The main entrance near Toboso has a large paved parking lot and pit toilets. The west end of the Black Hand Gorge Trail has two gravel parking areas: the old one off of Brushy Fork Road and a new one just south of the bridge on Brownsville Road (County Highway 668). There is also a gravel parking area at the Marie Hickey Trail on Rock Haven Road. The Marie Hickey Trail is somewhat challenging, with some steep areas, but it yields excellent warbler birding in spring and fall. The Black Hand Gorge Trail is wheelchair accessible, and plans are in the works to re-pave it.

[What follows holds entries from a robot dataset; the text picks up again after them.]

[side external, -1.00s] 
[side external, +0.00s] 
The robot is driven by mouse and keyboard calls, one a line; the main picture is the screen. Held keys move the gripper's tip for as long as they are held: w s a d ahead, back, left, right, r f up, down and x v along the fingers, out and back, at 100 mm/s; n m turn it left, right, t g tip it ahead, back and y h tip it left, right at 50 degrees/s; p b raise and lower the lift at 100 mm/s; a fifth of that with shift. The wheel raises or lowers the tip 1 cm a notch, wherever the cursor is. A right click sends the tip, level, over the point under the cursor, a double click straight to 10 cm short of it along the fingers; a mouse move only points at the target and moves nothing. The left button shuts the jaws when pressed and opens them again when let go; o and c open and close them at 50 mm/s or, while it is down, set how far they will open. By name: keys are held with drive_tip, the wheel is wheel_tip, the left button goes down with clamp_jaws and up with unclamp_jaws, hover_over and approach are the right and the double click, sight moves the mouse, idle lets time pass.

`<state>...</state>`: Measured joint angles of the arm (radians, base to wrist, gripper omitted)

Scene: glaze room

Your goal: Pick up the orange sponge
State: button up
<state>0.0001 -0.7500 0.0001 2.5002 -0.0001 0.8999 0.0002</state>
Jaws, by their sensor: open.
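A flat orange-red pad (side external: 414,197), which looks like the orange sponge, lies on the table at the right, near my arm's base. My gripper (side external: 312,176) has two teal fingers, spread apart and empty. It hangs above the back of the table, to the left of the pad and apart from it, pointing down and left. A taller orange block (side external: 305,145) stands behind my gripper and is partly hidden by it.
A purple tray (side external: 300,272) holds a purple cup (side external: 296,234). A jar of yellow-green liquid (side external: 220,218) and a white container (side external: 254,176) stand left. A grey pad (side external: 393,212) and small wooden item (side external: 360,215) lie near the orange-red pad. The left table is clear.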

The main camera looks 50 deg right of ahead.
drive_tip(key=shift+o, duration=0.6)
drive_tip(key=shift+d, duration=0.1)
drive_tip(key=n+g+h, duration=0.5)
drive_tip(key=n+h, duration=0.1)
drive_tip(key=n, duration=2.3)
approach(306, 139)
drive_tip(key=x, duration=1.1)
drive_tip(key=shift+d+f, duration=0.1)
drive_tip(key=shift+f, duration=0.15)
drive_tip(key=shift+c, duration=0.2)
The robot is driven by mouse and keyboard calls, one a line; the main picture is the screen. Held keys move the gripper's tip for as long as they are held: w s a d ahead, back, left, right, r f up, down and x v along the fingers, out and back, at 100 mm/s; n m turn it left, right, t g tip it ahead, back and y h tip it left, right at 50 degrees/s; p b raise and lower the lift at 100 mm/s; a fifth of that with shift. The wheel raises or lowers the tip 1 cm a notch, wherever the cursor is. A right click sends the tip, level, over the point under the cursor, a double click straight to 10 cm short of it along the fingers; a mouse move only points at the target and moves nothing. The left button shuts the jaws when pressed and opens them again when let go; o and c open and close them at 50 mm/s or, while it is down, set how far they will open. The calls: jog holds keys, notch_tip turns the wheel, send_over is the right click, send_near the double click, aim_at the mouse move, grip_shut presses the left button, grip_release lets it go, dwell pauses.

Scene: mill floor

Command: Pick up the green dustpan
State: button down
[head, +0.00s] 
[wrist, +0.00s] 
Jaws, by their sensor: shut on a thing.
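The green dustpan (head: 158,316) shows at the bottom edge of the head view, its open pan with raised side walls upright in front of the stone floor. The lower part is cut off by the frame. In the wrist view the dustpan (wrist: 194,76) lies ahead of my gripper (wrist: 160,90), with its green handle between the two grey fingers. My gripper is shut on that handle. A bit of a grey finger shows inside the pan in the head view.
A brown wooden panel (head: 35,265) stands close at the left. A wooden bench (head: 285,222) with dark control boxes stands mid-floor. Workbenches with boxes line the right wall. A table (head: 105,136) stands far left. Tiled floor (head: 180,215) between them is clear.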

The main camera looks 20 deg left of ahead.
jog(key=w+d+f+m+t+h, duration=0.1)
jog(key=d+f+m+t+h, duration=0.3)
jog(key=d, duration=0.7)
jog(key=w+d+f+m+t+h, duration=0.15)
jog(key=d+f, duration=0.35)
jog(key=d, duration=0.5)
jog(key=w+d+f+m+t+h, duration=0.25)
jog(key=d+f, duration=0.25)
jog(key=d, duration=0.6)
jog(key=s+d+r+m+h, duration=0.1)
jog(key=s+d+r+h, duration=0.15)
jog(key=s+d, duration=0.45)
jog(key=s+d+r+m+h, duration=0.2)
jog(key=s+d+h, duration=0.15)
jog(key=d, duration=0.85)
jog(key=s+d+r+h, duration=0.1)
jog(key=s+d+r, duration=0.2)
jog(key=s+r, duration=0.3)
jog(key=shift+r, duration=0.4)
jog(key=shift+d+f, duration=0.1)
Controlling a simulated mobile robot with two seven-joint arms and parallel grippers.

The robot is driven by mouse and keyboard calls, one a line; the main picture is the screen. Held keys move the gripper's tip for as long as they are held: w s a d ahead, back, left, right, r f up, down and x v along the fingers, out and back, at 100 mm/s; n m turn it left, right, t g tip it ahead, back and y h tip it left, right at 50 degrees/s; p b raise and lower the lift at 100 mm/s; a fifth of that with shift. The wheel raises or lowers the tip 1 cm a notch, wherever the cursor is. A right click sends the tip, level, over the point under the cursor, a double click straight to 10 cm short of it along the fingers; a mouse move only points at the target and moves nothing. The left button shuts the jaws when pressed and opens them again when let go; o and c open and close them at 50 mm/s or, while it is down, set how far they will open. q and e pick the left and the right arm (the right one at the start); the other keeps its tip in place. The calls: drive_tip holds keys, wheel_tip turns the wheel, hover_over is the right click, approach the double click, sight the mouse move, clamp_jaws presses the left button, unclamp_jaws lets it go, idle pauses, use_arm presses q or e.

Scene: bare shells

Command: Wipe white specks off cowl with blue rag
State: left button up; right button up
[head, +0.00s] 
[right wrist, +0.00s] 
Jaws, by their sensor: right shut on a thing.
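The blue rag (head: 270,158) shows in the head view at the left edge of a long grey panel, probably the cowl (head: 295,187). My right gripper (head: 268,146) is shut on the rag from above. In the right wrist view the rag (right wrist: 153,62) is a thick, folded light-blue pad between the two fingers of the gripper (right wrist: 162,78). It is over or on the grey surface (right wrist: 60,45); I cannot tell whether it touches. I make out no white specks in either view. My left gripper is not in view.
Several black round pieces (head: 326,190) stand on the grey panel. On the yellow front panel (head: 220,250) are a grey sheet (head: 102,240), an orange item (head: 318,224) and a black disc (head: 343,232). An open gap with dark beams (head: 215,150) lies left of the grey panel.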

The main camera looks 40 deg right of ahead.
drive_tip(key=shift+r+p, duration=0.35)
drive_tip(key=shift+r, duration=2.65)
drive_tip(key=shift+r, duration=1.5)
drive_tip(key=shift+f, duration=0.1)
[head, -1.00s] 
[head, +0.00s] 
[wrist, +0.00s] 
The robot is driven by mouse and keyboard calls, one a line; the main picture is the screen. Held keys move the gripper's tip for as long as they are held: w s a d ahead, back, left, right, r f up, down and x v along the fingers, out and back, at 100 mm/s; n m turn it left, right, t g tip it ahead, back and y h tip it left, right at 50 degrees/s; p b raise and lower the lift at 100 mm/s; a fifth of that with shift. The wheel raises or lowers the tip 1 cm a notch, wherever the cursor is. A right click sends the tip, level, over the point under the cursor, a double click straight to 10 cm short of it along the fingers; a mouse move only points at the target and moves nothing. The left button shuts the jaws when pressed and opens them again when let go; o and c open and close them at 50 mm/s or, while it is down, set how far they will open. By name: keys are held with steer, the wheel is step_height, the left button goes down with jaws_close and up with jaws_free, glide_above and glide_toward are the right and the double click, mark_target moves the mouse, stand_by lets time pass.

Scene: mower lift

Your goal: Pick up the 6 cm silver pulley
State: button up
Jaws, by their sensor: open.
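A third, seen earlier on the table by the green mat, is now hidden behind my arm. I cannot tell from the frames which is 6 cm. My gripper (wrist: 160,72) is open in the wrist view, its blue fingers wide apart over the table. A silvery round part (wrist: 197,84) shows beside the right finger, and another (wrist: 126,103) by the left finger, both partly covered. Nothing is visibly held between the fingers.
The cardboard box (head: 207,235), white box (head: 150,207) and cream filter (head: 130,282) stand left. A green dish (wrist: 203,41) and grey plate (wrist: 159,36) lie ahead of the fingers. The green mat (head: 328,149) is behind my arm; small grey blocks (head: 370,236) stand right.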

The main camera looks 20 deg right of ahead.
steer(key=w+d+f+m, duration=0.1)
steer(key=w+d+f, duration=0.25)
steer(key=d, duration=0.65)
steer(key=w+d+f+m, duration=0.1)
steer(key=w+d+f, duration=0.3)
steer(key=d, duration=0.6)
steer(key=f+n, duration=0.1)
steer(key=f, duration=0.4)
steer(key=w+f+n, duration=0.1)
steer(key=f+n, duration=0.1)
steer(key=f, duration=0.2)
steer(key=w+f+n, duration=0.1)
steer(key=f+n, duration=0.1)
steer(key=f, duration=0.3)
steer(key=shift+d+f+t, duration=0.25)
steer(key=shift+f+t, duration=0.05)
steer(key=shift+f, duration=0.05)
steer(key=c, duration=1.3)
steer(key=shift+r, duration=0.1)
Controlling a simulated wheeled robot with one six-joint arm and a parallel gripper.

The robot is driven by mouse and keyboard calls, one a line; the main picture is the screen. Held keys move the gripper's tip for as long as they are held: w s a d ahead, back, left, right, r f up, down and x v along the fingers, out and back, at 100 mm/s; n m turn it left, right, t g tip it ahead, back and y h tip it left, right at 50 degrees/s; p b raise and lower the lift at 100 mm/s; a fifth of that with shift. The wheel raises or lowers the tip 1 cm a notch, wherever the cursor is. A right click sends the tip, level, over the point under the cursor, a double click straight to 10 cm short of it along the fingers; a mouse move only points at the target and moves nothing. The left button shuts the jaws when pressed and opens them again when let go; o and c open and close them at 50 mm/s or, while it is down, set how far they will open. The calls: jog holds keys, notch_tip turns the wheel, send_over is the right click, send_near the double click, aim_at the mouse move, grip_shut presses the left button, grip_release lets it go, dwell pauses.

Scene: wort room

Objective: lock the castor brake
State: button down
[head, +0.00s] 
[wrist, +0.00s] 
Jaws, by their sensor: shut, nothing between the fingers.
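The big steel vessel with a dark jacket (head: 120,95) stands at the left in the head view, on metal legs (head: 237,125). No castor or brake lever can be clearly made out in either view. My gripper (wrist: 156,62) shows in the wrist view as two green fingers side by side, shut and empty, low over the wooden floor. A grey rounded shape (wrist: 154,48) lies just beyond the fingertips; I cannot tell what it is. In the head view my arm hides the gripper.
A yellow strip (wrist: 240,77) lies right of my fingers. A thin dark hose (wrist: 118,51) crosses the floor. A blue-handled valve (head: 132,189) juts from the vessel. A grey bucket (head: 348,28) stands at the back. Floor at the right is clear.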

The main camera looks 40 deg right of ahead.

+ Geologically spectacular narrow sandstone gorge cut by the Licking River
+ Excellent display of spring wildflowers
+ 10 miles of trail including 4 miles of bike trail
The prime feature of this preserve is a narrow, east-west gorge cut by the Licking River through the famous Black Hand sandstone formation. It also boasts the only bike trail in Ohio’s state nature preserve system; more than 4 miles of bike trail wind through the preserve.
The preserve is rich in natural as well as early Ohio history. The name Blackhand, for which the preserve is named, originated from a dark, hand-shaped Indian petroglyph which was engraved on the face of a massive sandstone cliff along the north side of the river. The engraving was destroyed in 1828 when canal builders dynamited the cliff face, during construction of the Ohio-Erie Canal, which runs through the gorge. Sections of the canal towpaths and canal locks may be seen from the trails along the river.
The dry hilltops are dominated by oak-hickory mature woods along with Virginia pine and mountain laurel. Yellow birch, cherry birch, and eastern hemlock grow on northerly exposures. It is an excellent site for viewing woodland spring wildflowers.